>> begin
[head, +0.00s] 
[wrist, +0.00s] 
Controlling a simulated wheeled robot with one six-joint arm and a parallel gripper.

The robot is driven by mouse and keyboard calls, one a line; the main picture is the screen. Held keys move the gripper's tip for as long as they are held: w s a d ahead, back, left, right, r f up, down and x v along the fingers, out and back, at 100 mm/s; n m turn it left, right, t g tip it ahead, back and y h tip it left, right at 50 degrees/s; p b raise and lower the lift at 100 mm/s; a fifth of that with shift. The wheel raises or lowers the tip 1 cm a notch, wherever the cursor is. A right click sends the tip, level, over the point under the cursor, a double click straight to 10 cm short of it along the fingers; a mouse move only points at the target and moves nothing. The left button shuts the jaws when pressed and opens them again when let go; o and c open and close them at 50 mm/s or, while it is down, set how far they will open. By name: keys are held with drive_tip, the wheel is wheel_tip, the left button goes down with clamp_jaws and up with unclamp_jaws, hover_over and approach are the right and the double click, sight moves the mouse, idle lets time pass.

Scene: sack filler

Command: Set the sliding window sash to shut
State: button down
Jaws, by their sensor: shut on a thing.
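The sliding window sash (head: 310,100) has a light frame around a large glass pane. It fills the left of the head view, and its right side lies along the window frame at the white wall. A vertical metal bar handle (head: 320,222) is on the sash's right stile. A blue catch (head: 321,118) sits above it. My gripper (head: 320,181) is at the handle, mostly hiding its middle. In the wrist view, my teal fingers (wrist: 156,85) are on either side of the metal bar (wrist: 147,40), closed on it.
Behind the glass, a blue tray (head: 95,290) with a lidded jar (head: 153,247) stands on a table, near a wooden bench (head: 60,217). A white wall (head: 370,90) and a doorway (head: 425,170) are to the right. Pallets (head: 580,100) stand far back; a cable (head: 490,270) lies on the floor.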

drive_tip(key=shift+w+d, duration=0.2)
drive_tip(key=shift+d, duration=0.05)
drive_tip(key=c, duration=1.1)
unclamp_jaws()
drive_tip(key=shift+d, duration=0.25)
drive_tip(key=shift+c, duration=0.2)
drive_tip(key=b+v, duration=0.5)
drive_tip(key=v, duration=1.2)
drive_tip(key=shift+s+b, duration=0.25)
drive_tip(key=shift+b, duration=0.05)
>> end
> _Exercise directions_: Repeat, word for word, the lines from the opening of the material through the line containing "State: button down".

> _Response to the task_:
[head, +0.00s] 
[wrist, +0.00s] 
Controlling a simulated wheeled robot with one six-joint arm and a parallel gripper.

The robot is driven by mouse and keyboard calls, one a line; the main picture is the screen. Held keys move the gripper's tip for as long as they are held: w s a d ahead, back, left, right, r f up, down and x v along the fingers, out and back, at 100 mm/s; n m turn it left, right, t g tip it ahead, back and y h tip it left, right at 50 degrees/s; p b raise and lower the lift at 100 mm/s; a fifth of that with shift. The wheel raises or lowers the tip 1 cm a notch, wherever the cursor is. A right click sends the tip, level, over the point under the cursor, a double click straight to 10 cm short of it along the fingers; a mouse move only points at the target and moves nothing. The left button shuts the jaws when pressed and opens them again when let go; o and c open and close them at 50 mm/s or, while it is down, set how far they will open. By name: keys are held with drive_tip, the wheel is wheel_tip, the left button goes down with clamp_jaws and up with unclamp_jaws, hover_over and approach are the right and the double click, sight moves the mouse, idle lets time pass.

Scene: sack filler

Command: Set the sliding window sash to shut
State: button down

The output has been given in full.